_PROBLEM DETAILS_: In this exercise, print only the lines of the records below from the one with "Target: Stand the" through the one with "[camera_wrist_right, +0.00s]", inclusive. Pictures are not part of the copy.

_DATASET CONTENT_:
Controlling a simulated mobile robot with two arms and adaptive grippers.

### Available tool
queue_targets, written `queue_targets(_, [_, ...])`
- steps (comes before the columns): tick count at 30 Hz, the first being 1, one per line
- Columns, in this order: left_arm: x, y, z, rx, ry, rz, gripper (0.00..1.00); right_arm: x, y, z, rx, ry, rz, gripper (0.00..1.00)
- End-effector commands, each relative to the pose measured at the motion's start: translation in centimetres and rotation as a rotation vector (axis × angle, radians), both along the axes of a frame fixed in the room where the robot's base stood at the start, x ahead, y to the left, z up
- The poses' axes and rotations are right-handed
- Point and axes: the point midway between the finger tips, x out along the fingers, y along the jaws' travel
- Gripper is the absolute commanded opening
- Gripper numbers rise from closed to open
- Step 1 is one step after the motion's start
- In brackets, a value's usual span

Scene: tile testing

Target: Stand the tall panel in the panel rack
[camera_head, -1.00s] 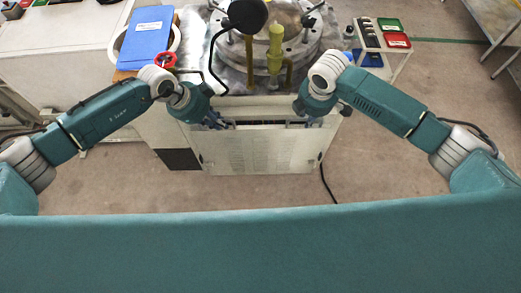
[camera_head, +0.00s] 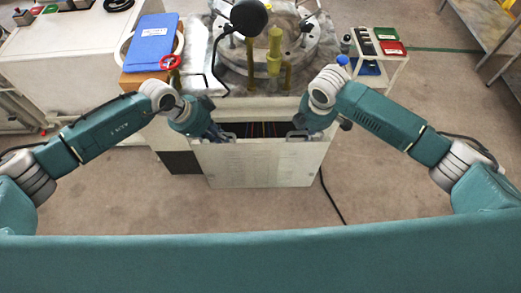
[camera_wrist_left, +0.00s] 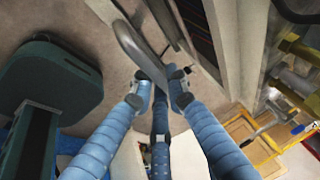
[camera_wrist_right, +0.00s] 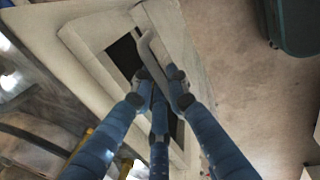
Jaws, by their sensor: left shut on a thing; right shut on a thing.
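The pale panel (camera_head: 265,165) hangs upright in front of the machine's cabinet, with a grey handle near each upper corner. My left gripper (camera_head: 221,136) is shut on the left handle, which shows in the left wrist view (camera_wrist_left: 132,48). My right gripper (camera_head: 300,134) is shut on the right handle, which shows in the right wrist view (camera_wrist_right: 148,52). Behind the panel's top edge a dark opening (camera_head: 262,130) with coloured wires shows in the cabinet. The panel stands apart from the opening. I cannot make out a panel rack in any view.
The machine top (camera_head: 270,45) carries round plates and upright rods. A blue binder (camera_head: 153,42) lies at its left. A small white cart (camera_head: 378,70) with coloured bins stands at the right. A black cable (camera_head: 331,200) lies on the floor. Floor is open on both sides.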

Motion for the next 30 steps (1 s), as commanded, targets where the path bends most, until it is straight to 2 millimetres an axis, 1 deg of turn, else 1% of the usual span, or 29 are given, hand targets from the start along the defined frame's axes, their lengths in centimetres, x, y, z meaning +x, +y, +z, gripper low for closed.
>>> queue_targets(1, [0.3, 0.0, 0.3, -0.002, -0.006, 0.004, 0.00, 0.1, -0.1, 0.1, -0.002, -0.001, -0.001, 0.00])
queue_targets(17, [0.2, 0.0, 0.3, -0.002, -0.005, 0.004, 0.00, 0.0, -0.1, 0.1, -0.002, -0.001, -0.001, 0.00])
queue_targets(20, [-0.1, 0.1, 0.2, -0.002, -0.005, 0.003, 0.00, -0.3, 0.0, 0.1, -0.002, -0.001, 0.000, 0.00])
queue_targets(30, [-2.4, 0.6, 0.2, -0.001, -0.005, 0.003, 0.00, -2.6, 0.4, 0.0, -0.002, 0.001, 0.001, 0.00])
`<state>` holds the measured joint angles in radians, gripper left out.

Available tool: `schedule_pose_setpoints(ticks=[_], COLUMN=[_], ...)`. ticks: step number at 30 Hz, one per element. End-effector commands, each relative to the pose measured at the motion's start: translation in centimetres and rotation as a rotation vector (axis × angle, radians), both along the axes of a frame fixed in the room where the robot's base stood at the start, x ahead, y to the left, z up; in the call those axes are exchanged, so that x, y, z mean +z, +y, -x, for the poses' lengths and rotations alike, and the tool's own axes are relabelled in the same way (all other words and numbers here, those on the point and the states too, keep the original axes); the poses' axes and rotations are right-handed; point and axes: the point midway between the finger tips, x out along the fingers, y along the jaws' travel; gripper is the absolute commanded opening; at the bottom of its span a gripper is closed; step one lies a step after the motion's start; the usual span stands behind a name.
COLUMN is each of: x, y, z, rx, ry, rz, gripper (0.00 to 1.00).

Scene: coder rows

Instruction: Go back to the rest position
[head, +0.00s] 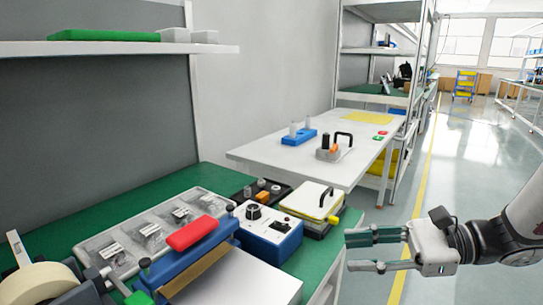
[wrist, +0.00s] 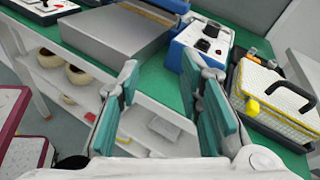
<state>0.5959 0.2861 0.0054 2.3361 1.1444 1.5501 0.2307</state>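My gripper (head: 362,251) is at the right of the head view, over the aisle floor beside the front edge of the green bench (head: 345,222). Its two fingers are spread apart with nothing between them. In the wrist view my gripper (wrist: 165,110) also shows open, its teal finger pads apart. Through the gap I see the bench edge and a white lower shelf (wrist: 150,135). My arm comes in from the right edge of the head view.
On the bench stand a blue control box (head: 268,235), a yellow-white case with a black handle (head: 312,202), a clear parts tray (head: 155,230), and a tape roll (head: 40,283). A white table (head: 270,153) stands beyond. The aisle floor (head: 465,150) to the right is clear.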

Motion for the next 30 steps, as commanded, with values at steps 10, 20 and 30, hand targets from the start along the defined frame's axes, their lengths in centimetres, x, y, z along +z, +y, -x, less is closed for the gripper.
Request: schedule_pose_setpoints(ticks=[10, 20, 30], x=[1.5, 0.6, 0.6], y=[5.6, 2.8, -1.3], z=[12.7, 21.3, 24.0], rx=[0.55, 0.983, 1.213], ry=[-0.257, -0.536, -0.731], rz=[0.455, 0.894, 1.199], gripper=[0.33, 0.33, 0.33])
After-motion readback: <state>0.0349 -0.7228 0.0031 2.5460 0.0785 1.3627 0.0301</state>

* * *

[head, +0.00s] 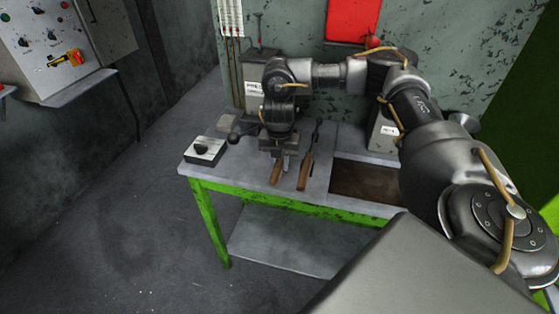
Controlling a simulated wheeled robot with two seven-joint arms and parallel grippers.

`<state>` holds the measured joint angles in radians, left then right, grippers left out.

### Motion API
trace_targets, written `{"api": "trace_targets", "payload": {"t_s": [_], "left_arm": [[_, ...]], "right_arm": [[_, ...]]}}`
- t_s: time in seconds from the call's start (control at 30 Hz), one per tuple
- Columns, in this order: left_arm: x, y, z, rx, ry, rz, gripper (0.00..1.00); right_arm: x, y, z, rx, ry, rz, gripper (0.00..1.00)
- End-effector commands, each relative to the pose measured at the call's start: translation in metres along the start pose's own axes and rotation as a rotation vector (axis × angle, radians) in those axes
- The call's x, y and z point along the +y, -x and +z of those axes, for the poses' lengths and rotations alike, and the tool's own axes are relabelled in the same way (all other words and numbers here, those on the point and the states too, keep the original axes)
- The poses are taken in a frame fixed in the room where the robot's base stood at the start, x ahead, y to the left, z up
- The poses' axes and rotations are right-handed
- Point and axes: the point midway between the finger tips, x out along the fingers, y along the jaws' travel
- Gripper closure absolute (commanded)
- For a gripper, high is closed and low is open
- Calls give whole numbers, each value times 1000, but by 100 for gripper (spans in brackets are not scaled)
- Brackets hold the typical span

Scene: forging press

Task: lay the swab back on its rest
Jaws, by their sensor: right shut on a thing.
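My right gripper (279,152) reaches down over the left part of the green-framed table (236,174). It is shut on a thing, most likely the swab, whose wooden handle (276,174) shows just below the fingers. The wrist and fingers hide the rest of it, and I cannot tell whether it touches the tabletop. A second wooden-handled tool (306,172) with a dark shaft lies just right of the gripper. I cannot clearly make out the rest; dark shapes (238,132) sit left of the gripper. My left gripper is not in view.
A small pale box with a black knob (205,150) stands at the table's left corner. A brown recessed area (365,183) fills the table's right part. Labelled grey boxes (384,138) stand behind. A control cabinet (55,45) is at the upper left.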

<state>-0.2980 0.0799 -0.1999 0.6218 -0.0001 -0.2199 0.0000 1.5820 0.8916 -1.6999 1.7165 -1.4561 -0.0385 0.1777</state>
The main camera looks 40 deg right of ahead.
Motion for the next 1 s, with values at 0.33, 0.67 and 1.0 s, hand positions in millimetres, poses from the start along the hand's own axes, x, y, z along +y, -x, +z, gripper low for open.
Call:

_TASK OUTPUT_:
Target: Stand the tall panel in the panel rack
[camera_head, -1.00s] 
[camera_head, +0.00s] 
[camera_wrist_left, +0.00s] 
[camera_wrist_right, +0.00s] 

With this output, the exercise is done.